Entsetzen von Mitte bis links
Narasimhan erklärt sein Salär mit dem Erreichen sämtlicher Ziele. Politikerinnen und Politiker von Mitte bis links reagieren dennoch entsetzt. Es gebe für alles ein Mass, sagte Mitte-Ständerat Pirmin Bischof gegenüber SRF. Und das Mass sei hier überschritten. SP-Co-Präsidentin Mattea Meyer fordert, die Politik müsse endlich Massnahmen ergreifen.
Das hat sie schon einmal getan. Genauer: Das Stimmvolk hat ein Gesetz verabschiedet. Doch die Wirkung der Abzockerinitiative scheint zwölf Jahre nach dem Abstimmungserfolg mit 68 Prozent Ja-Stimmen verpufft. Sind die Abzocker zurück?

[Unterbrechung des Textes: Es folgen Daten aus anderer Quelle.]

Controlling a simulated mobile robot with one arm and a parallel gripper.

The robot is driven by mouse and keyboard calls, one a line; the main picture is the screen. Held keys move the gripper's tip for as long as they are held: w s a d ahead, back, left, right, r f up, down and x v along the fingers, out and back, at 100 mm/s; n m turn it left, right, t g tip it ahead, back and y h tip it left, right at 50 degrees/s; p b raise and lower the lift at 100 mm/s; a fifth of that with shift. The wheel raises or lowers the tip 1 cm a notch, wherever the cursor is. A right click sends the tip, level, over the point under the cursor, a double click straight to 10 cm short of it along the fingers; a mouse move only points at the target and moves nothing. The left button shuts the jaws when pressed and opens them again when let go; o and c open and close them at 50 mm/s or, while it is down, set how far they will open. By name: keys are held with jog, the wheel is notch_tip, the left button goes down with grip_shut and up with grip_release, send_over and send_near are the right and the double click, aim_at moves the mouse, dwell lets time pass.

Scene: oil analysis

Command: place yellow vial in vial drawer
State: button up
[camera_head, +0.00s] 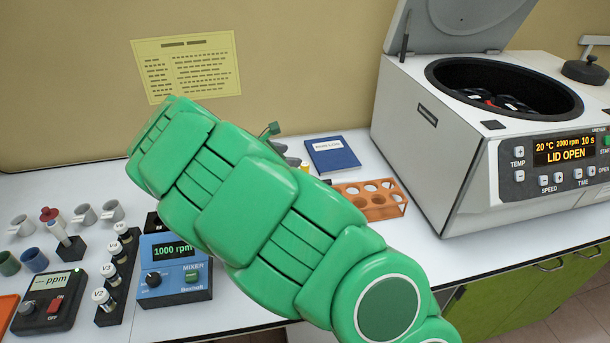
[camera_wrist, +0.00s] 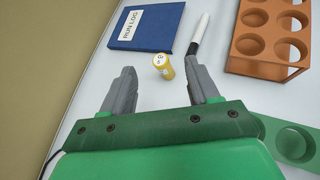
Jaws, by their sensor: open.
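The yellow vial (camera_wrist: 163,67), with a pale marked top, is on the white bench in the wrist view. It lies just ahead of and between the fingertips of my gripper (camera_wrist: 160,72). The fingers are open and spread apart, with nothing held between them. I cannot make out an open vial drawer in either view.
A blue run log book (camera_head: 332,154) and an orange rack (camera_head: 372,203) lie beyond the arm. A black-and-white pen (camera_wrist: 199,37) lies close to the right finger. The open centrifuge (camera_head: 455,130) stands at right; the mixer (camera_head: 174,268) and a vial row (camera_head: 118,270) are at left.

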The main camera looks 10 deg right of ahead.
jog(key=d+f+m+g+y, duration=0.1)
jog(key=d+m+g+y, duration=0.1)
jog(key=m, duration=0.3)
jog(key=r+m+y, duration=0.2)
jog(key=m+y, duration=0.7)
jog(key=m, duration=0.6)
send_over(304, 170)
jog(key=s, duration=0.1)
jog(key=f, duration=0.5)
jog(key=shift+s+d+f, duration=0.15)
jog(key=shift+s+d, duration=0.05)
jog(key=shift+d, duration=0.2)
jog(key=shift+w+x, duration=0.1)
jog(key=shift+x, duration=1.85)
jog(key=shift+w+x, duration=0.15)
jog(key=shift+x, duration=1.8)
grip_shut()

«Alles über drei Millionen Gehalt ist nicht zu rechtfertigen.»
Rolf Kurath, Präsident der Aktionärsvertretung Actares
Ja, sagt Rolf Kurath, der Präsident der Aktionärsvertretung Actares. Und rechnet vor: «19,2 Millionen Franken sind 190-mal so viel, wie ein Produktionsmitarbeiter verdient. Das ist doch verrückt!» Kurath und Actares halten einen Lohndeckel von drei Millionen für Konzern-CEOs für angemessen. «Alles darüber ist nicht zu rechtfertigen.»

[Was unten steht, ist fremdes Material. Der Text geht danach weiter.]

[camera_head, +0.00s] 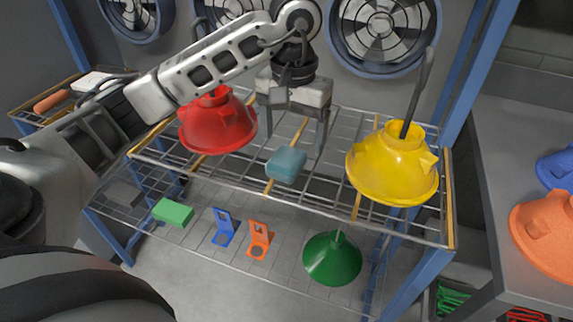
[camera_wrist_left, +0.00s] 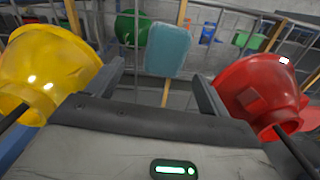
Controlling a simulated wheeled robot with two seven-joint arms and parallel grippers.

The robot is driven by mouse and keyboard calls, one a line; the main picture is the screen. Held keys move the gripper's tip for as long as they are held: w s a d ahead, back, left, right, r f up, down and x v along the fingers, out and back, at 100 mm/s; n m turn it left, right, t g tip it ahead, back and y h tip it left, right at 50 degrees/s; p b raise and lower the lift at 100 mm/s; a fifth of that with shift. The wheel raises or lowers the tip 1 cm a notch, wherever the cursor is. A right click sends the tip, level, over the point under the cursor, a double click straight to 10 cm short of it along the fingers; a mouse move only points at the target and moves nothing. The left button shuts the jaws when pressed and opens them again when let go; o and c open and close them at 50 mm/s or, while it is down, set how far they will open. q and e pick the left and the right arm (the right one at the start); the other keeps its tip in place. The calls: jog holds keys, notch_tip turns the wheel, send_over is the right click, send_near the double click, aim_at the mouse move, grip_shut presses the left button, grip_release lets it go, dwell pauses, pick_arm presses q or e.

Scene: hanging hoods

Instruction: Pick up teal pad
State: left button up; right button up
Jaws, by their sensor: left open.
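The teal pad (camera_head: 286,163) is a small rounded block on the upper wire rack, between the red hood and the yellow hood. My left gripper (camera_head: 296,125) hangs just behind and above it, fingers apart and empty. In the left wrist view the teal pad (camera_wrist_left: 167,50) shows ahead, roughly between the two open fingers (camera_wrist_left: 160,80) and beyond their tips. No contact shows. My right gripper is not in view.
The red hood (camera_head: 217,125) and yellow hood (camera_head: 392,165) flank my left gripper closely. The lower rack holds a green block (camera_head: 173,212), a blue bracket (camera_head: 224,227), an orange bracket (camera_head: 259,240) and a green hood (camera_head: 333,258). A grey counter (camera_head: 510,180) stands right.

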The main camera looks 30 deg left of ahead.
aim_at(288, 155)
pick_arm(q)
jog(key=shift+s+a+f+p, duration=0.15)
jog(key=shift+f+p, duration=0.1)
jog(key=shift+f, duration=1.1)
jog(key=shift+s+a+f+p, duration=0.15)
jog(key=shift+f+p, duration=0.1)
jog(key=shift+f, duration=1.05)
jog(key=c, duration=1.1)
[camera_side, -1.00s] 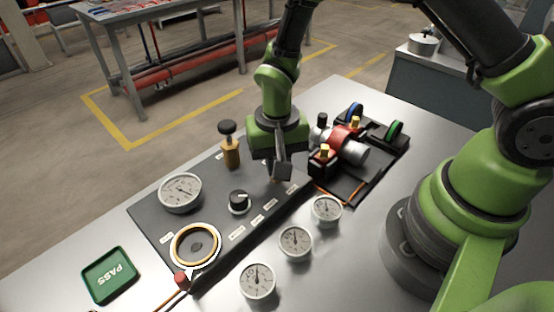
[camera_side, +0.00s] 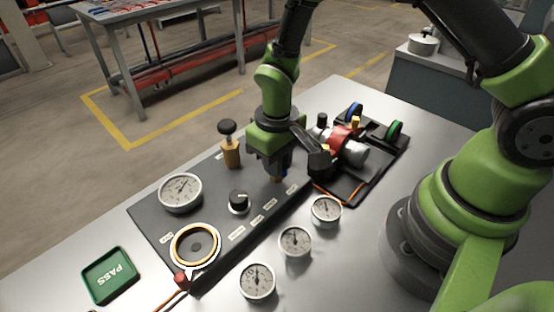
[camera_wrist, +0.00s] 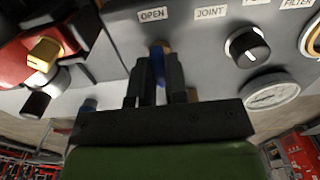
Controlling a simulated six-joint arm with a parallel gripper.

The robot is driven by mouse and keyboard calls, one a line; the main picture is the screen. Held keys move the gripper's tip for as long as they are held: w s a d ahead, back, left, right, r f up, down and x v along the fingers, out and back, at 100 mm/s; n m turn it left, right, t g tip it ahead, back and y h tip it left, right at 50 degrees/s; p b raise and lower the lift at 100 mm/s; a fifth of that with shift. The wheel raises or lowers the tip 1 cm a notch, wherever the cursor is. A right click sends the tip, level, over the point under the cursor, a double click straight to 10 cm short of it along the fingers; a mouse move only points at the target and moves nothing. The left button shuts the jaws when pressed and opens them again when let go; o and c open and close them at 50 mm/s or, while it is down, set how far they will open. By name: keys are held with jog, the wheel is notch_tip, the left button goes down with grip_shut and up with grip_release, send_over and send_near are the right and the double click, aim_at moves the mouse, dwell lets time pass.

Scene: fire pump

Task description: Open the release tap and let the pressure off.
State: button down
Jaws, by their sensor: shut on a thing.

Vergütungen sind insgesamt gestiegen
Actares ist so etwas wie ein Bündnis der Kleinen. Eine Vertretung von Privatpersonen, die sich «für mehr Konzernverantwortung» einsetzt, aber neben den institutionellen Novartis-Aktionären wie Blackrock oder anderen Big Playern lediglich auf ein Promille der Shareholderstimmen kommt, wie Kurath sagt. Er geht davon aus, dass die Generalversammlung den Lohn Narasimhans auch in diesem Jahr wieder durchwinkt – Abzockerdiskussion hin oder her.
Wie eine Studie von Ethos im vergangenen Jahr zeigte, sind die Fixlöhne der CEOs börsennotierter Unternehmen in der Schweiz zwar gesunken. Die Vergütungen insgesamt, inklusive Pensionskassenbeiträgen, Aktienanteilen und Bonusprogrammen, sind aber gestiegen.

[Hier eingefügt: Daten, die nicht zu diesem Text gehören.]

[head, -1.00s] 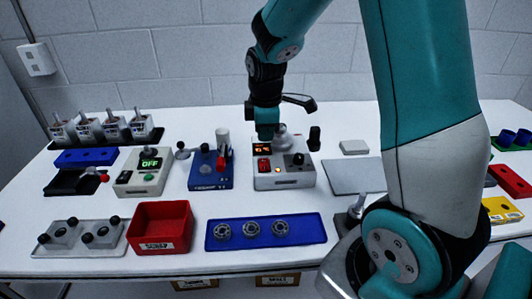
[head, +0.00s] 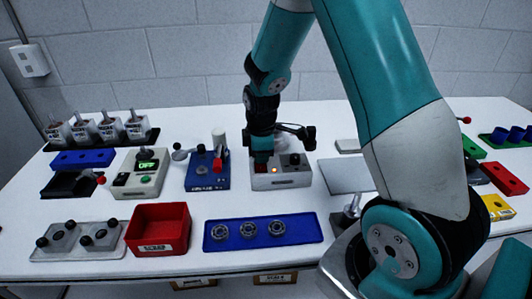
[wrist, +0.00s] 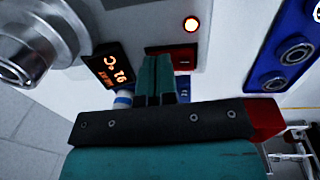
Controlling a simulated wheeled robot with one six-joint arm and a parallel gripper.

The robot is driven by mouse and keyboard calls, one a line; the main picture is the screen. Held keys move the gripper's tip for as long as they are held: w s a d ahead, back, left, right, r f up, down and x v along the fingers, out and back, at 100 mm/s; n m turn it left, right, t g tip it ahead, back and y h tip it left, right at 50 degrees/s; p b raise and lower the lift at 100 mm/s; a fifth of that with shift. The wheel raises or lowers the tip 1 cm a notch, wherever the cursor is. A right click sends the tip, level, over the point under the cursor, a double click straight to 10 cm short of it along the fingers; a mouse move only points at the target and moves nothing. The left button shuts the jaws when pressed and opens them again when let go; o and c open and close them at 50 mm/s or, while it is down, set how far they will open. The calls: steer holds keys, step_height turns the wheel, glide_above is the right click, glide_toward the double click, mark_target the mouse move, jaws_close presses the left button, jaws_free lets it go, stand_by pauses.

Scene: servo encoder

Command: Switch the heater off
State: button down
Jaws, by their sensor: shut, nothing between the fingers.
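My gripper (head: 262,161) points down over the heater's left part. In the wrist view my gripper (wrist: 158,58) is shut and empty, its tips at the switch and covering part of it. I cannot tell whether they touch it or which way it is tilted.
A blue unit (head: 207,183) with a red lever and a box reading OFF (head: 132,180) stand to the left. A blue tray (head: 309,229) with bearings and a red bin (head: 134,225) lie in front. A grey plate (head: 345,174) is to the right.

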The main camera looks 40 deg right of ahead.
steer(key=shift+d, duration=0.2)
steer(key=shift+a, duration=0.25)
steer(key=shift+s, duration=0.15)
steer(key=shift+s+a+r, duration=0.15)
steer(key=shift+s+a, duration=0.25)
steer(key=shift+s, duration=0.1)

Problem: Orientierung an den USA
Die Initiative gegen die Abzockerei hat das nicht verhindert. «Sie hat zwar Transparenz über die Lohnniveaus der Chefs geschaffen», sagt Rolf Kurath. «Diese Transparenz führt aber dazu, dass der Level permanent nach oben verschoben wird. Wenn man weiss, was der andere verdient, steigen die Ansprüche.»
Gemessen an den Regeln des geltenden Vergütungssystems gebe es an Narasimhans Salär wenig auszusetzen, sagt Kurath. Das Problem ist in Kuraths Augen die Orientierung am amerikanischen Lohnsystem und am wiederkehrenden Argument: Wer Topleute will, muss wettbewerbsfähige Löhne zahlen.
«Es ist schlicht schlechte Firmenführung, wenn die Lohnspanne in einer Aktiengesellschaft so weit auseinandergeht.»
Thomas Minder, alt Ständerat Schaffhausen (parteilos) und Initiator der Abzockerinitiative
«Auch ein CEO ist nur so gut wie die Belegschaft», sagt der Aktionärsvertreter. Und eine Lohnschere wie die bei Novartis verstösst gegen das Prinzip der Lohngerechtigkeit.
Durch die erneute Lohnerhöhung sowie die Anhebung der Dividende auf sechs Prozent werde weiter Geld von den Beschäftigten, die es erarbeiten, an die Eigentümer und Manager umverteilt, sagt Philipp Zimmermann, Mediensprecher der Gewerkschaft Unia. «Der Ärger darüber ist in der Belegschaft spürbar.»
Und was sagt Thomas Minder, alt Ständerat und Vater der Abzockerinitiative, zum erneuten Lohnrekord an der Spitze von Novartis? «Es ist schlicht schlechte Firmenführung, wenn die Lohnspanne in einer Aktiengesellschaft so weit auseinandergeht.» Minder appelliert an die Aktionäre, die Vergütungssumme an der Generalversammlung abzulehnen.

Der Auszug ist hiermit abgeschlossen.